Update & Plans for 2010
During 2009 we have completed the simulation of the near-Earth asteroids (NEAs) synthetic population to test the efficiency of an optimized survey search strategy. The network of users contributing computing resources has grown continuously, well beyond the level necessary to secure the computational power required by this investigation.
We have completed the numerical simulations where a population of synthetic NEAs was searched by one or two competing simulated surveys using different search strategies. The simulations covered periods between 5 and 20 years, and were as realistic as possible, including variable detection efficiency as a function of apparent magnitude and apparent velocity, efficiency drop close to full moon, and earth rotation effects. The results show that it is possible to improve over standard search strategies, especially on the short term, i.e. when the improved search strategy is used for a few months. On the longer term, the advantage of the improved search strategy seems to be slowly reabsorbed, partly because the decreasing number of asteroids yet to be discovered. The emerging patter seems to suggest that surveys should balance between periods adopting regular search strategies (opposition, low solar elongation) with periods adopting optimized search, that points far from the ecliptic at favorable moments.

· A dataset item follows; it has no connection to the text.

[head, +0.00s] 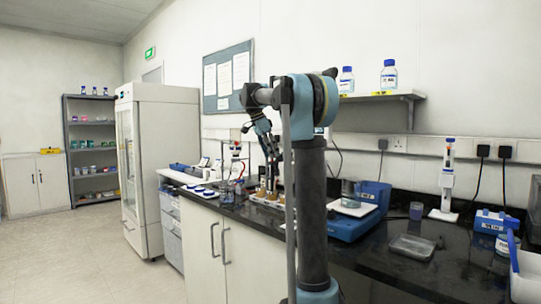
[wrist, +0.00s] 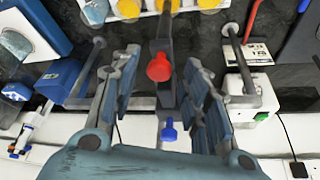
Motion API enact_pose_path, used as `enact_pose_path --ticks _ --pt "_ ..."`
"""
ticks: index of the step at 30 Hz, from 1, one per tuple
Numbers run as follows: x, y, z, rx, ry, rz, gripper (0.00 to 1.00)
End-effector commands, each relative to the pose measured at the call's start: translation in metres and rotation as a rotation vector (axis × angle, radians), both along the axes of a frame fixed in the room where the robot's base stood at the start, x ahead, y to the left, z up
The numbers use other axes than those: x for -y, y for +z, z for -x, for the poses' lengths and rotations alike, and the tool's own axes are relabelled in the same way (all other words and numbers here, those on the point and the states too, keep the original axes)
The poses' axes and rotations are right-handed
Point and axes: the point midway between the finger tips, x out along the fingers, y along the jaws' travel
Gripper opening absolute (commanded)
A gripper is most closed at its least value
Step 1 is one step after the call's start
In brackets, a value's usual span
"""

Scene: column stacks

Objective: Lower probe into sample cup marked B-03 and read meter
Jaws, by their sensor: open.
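My gripper (wrist: 163,64) is open, its fingers apart on either side of a dark upright part with a red knob (wrist: 158,67). A blue knob (wrist: 168,131) shows lower between the fingers. I cannot tell whether the fingers touch the dark part, or whether it is the probe. Cups with yellow contents (wrist: 128,9) stand in a white holder at the top edge of the wrist view. In the head view my gripper (head: 271,178) points down at amber cups (head: 266,196) on the black counter. No B-03 mark is legible, and I cannot pick out the meter's display.
A blue device (head: 352,222) with a jar stands right of my arm. A clear tray (head: 411,247) and a white upright stand (head: 446,178) are further right. A shelf (head: 385,97) hangs on the wall.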

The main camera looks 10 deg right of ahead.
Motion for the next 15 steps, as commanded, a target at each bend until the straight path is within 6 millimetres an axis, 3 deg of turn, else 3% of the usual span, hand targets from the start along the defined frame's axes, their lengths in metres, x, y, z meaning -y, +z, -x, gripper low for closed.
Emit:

For 2010 we plan to run our code on real data, primarily sky coverage data by real NEAs surveys, to produce two main products:
- a detailed map of the NEAs population, including both known and unknown NEAs, that will show clearly the orbits that are more likely to hide unknown asteroids; this map should improve our estimate of the total number of asteroids with a given brightness or diameter that are still unknown, and help surveys in their search;
- a sky map updated every night containing the regions in the sky that are more likely to contain unknown NEAs, and make this chart publicly available, so that interested NEAs surveys can test it and assess whether such a tool significantly improves the chances to discover new NEAs;
We plan to resume active development in March 2010.